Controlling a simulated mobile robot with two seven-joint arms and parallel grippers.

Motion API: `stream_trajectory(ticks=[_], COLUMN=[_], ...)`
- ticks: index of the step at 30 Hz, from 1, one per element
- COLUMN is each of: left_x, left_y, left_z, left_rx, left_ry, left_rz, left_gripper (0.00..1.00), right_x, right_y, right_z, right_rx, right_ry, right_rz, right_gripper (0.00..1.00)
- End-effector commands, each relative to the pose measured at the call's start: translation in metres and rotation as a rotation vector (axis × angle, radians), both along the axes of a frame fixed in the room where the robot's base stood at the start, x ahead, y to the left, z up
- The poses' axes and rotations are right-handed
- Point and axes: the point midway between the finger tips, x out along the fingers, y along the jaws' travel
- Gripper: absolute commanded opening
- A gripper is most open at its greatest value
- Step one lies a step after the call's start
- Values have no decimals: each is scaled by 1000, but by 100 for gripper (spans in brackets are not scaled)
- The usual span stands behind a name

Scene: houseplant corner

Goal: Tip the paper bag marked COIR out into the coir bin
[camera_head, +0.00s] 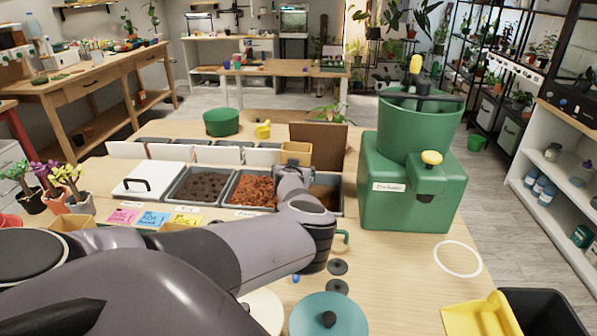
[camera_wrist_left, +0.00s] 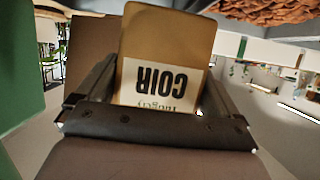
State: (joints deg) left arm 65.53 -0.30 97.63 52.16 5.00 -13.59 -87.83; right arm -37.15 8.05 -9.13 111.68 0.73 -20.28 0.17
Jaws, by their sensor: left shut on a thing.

## Aim of the exercise
Repeat the data exactly, excluding the pictures.

## Solution to this exercise
Controlling a simulated mobile robot with two seven-joint arms and parallel grippers.

Motion API: `stream_trajectory(ticks=[_], COLUMN=[_], ...)`
- ticks: index of the step at 30 Hz, from 1, one per element
- COLUMN is each of: left_x, left_y, left_z, left_rx, left_ry, left_rz, left_gripper (0.00..1.00), right_x, right_y, right_z, right_rx, right_ry, right_rz, right_gripper (0.00..1.00)
- End-effector commands, each relative to the pose measured at the call's start: translation in metres and rotation as a rotation vector (axis × angle, radians), both along the axes of a frame fixed in the room where the robot's base stood at the start, x ahead, y to the left, z up
- The poses' axes and rotations are right-handed
- Point and axes: the point midway between the finger tips, x out along the fingers, y along the jaws' travel
- Gripper: absolute commanded opening
- A gripper is most open at its greatest value
- Step one lies a step after the call's start
- Values have no decimals: each is scaled by 1000, but by 100 for gripper (spans in brackets are not scaled)
- The usual span stands behind a name

Scene: houseplant corner

Goal: Tip the paper bag marked COIR out into the coir bin
[camera_head, +0.00s] 
[camera_wrist_left, +0.00s] 
State: (joints deg) left arm 65.53 -0.30 97.63 52.16 5.00 -13.59 -87.83; right arm -37.15 8.05 -9.13 111.68 0.73 -20.28 0.17
Jaws, by their sensor: left shut on a thing.

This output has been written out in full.